Taking Ad Tech Beyond Media And Making It Truly Sticky

bruce-2Data-Driven Thinking" is written by members of the media community and contains fresh ideas on the digital revolution in media.

Today’s column is by Bruce Falck, CEO at Turn.

In 1968, 3M scientist Spencer Silver invented an adhesive that could stick to a surface over and over without leaving residue when removed. The invention wasn’t an overnight success; Silver’s colleagues were convinced the value was in a stronger adhesive, not a weaker one. Twelve years later, the Post-It launched. The so-called weak adhesive made for a stronger product – and one that has been both incredibly valuable as well as “sticky” with consumers for a very long time.

Similarly, we are learning what makes programmatic truly sticky for marketers. It is moving from an emphasis on technology as a way to buy cheap, remnant media to a driver of invaluable customer insights that can impact everything from targeting to package design.

This is a happy occurrence for those marketers who have been flexible enough in their thinking to recognize this opportunity. I think that was the key change in the market in 2016 and one that will continue into 2017: Conversations about programmatic have evolved from click-through rates and costs per acquisition to insights gleaned from the customer journey.

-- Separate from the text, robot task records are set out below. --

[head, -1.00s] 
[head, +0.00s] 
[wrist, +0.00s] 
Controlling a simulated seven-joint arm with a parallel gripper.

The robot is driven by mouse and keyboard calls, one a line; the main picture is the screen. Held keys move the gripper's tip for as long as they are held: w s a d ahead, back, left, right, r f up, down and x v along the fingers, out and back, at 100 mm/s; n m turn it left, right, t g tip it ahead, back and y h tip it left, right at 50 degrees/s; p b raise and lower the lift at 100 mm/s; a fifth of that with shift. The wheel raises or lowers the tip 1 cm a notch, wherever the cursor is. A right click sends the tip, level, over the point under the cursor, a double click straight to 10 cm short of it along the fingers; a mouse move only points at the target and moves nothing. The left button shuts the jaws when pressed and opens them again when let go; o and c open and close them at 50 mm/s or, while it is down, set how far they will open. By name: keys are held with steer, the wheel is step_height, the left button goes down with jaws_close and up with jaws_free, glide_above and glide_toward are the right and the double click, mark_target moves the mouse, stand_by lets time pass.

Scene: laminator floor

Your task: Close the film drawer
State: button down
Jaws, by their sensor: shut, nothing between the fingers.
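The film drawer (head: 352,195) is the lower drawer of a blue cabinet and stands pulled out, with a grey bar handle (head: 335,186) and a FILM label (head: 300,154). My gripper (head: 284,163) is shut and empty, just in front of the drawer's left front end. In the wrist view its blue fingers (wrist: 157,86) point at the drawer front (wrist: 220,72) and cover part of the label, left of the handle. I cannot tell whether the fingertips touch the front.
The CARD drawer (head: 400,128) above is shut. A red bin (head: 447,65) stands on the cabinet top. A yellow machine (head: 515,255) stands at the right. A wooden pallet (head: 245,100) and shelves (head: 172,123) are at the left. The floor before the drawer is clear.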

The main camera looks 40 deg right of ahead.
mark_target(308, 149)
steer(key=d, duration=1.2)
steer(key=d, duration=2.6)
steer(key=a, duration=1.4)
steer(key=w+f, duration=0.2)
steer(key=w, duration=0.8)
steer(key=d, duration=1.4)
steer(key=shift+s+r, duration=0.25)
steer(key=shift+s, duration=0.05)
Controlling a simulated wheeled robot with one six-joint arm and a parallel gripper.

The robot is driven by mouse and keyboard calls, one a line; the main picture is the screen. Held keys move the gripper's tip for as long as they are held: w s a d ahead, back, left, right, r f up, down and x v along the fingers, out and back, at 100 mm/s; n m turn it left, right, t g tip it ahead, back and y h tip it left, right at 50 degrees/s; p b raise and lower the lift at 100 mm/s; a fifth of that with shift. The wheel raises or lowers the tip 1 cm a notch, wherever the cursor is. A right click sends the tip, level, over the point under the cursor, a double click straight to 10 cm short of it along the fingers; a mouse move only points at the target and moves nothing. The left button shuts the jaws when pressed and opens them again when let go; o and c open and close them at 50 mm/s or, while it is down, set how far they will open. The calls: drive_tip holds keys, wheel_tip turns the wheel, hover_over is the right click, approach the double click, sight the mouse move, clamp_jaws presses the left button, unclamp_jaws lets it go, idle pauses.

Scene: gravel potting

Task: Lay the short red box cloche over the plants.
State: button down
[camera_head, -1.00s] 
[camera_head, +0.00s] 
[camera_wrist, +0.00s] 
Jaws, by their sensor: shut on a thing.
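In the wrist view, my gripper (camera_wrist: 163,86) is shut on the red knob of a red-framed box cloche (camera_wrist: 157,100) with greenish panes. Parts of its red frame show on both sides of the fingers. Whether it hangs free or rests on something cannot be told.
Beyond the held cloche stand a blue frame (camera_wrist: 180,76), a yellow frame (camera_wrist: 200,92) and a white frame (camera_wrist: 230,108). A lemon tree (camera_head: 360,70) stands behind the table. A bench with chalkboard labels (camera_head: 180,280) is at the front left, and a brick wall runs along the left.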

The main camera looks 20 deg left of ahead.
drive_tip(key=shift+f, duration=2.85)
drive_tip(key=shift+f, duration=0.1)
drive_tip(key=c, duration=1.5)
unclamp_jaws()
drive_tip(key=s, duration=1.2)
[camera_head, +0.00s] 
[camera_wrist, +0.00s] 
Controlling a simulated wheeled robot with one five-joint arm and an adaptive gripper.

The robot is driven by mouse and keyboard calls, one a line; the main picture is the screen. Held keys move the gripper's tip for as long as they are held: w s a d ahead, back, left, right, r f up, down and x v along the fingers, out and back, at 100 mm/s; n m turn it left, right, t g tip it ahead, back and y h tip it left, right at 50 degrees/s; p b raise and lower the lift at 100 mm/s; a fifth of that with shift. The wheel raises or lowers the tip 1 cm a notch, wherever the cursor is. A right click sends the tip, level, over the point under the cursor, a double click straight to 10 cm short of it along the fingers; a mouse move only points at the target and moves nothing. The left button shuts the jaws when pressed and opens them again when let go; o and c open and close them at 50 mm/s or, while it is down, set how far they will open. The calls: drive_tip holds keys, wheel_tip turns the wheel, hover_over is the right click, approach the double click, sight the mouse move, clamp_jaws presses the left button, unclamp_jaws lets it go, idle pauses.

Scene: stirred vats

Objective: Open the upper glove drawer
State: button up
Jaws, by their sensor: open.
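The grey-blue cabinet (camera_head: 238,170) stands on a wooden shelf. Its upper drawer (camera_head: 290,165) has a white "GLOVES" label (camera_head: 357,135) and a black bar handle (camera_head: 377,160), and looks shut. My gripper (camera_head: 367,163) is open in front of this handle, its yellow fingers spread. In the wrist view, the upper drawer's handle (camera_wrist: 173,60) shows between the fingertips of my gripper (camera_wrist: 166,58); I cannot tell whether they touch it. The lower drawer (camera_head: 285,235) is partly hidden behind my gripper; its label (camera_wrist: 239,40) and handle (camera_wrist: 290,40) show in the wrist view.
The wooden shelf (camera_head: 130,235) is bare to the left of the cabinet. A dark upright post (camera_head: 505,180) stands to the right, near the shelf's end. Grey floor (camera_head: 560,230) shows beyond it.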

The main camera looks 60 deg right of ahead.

The Evolution Of Programmatic

Programmatic’s rise in the early 2000s was driven by two factors – the need to get rid of remnant inventory in media and the need for better online targeting. So right from the beginning, the idea of using data to target consumers was integral to programmatic. However, the remnant inventory function overshadowed programmatic’s targeting aspects. As a result, programmatic was viewed as a vehicle for purchasing. This is still largely the case.

Historically, programmatic was seen as cheap or efficient media. The world is moving to a better understanding, however, of programmatic being a technology by which all media will be bought. Programmatic now composes more than two-thirds of all display sales in the US and will jump to 72% in the coming year, according to eMarketer.

When you’re doing pretty much all of your buying via programmatic, it’s no longer accurate to say that its primary value is cost savings. Just like cloud computing, price may have initially been the draw, but when companies adopted the cloud, they realized that they could be much more agile and innovative because they could try out new ideas and scale them quickly.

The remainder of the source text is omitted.